There is also a proposal for five lakh farm ponds and dug-wells in rain-fed areas and 10 lakh compost pits for production of organic manure. Another one pertains to a unified agricultural marketing e-platform. Further, Food Corporation of India will go online for the procurement of food grains. For better rural roads, Rs 27,000 crore has been earmarked, including states’ share, on Pradhan Mantri Gram Sadak Yojana or PMGSY in 2016-17.
All these things sound very good, but all finance ministers have made similar promises—to little avail. One can only hope that the recent move would bear fruit and double farmers’ income by 2022 which the government has promised.
But the pace of reforms in the farm sector is tardy. As Jaitley said in his Budget speech, “Amendments to the APMC [Agricultural Produce Market Committee] Acts of the states are a prerequisite to join this e-platform. I am happy to inform [the House] that 12 states have already amended their APMC Acts and are ready to come on board. More states are expected to join this platform in the coming year.”
That will be very good, if and when it happens, for APMC Acts are a drag that deprive farmers decent, remunerative price, even as consumers end up paying more. Middlemen fatten because of this socialist measure. The Modi government should have worked ardently for drastic modifications in, if not annulment of, APMC Acts; however, it appears to be afraid of reforms and content with the present incremental change.
Worse, the Modi regime has a penchant for UPA ideas, one of them being Aadhar.

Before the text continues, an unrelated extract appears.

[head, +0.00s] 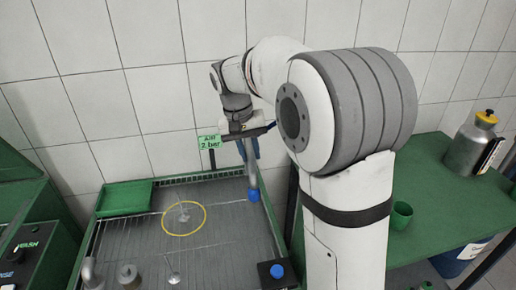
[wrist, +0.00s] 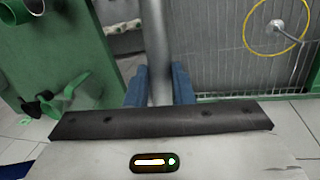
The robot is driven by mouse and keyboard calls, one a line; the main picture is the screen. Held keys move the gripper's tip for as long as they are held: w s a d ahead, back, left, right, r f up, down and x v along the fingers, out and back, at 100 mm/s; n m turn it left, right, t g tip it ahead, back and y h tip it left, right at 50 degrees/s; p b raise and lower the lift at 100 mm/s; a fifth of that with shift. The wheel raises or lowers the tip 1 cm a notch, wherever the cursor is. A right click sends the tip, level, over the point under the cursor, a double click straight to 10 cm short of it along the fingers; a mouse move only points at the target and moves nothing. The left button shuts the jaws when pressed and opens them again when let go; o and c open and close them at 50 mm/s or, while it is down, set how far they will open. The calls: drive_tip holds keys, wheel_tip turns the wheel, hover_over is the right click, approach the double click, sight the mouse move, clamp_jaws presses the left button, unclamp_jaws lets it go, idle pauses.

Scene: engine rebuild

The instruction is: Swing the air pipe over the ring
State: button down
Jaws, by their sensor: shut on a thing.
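The air pipe (head: 252,176) is a grey tube with a blue tip (head: 254,195), hanging over the right part of the wash tray in the head view. My gripper (head: 247,149) is shut on it; in the wrist view its two blue fingers (wrist: 159,88) stand on either side of the grey pipe (wrist: 156,40). The yellow ring (head: 163,222) lies on the tray around a small metal part (head: 184,214). The pipe tip is to the right of the ring, outside it. The ring also shows at the upper right of the wrist view (wrist: 247,33).
The gridded wash tray (head: 215,255) holds a green tray (head: 125,199) at its back left and metal parts at its front left. A black box with a blue button (head: 277,271) sits at its right front corner. A green table (head: 450,200) stands right with a metal bottle (head: 468,147).

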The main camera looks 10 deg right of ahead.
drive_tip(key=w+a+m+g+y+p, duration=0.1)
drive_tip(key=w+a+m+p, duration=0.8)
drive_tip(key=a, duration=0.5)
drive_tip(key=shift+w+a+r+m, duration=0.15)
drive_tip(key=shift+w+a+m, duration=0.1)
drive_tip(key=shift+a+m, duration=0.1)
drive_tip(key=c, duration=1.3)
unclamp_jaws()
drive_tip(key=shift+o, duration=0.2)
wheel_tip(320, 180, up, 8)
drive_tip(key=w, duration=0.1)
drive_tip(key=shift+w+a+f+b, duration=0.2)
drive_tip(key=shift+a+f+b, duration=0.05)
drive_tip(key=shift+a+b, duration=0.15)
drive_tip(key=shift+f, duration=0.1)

While the efficacy of Aadhar is not dubitable—it has helped in the better targeting of subsidies—what is problematic is the government’s obsession with the policy framework whose tool it is. It is the old the policy framework, welfarism, that Modi has wholeheartedly embraced. Internalized along with is a paternalistic attitude towards the people of India. So, the Finance Minister said, “We believe in the principle that money with the government belongs to the people and we have the sacred responsibility to spend it prudently and wisely for the welfare of our people, especially the poor and the downtrodden.”
Notice “we” and “people.” We have the money, and we will spend it for “our people.” And, of course, we will spend it “prudently and wisely,” for only we can do that. This is the phraseology of dirigisme.
And dirigisme is unimaginative. Unsurprisingly, Jaitley wants to generate jobs by, among other things, incentivizing employers. So, the government has pledged to pay the Employee Pension Scheme contribution of 8.33 per cent for all new employees enrolling in the EPFO for the first three years of employment. This will be applicable to the employees with salaries below Rs 15,000 per month. Then there is some tinkering with Section 80 JJAA of the Income Tax Act for the same purpose.
All these steps can make some difference but not much, for the basic problems of the economy pertain to archaic labor legislation, the lack of money for investment, subdued domestic demand, and falling exports. Owing to rigid labor laws, employers have started preferring capital-intensive technologies and contract labor. Budget 2016 doesn’t even talk about labor reforms.
Further, there is little money as banks, especially state-run lenders, are suffering because of huge bad debts. Now the way out is privatization of public sector banks. For the taxpayer and economy should be penalized for the sins of incompetent bankers, their meddlesome political masters, and crooked businessmen. This is the only real solution to the banks’ problem—a solution that Jaitley is unwilling to look at. He goes for the easy solution—recapitalization worth Rs 25,000 crore—even though it is just a fraction of what is required.
On the whole, Budget 2016 is lackluster and uninspiring. What the economy needed was a big dose of reforms; Jaitley has offered Leftwing rhetoric instead.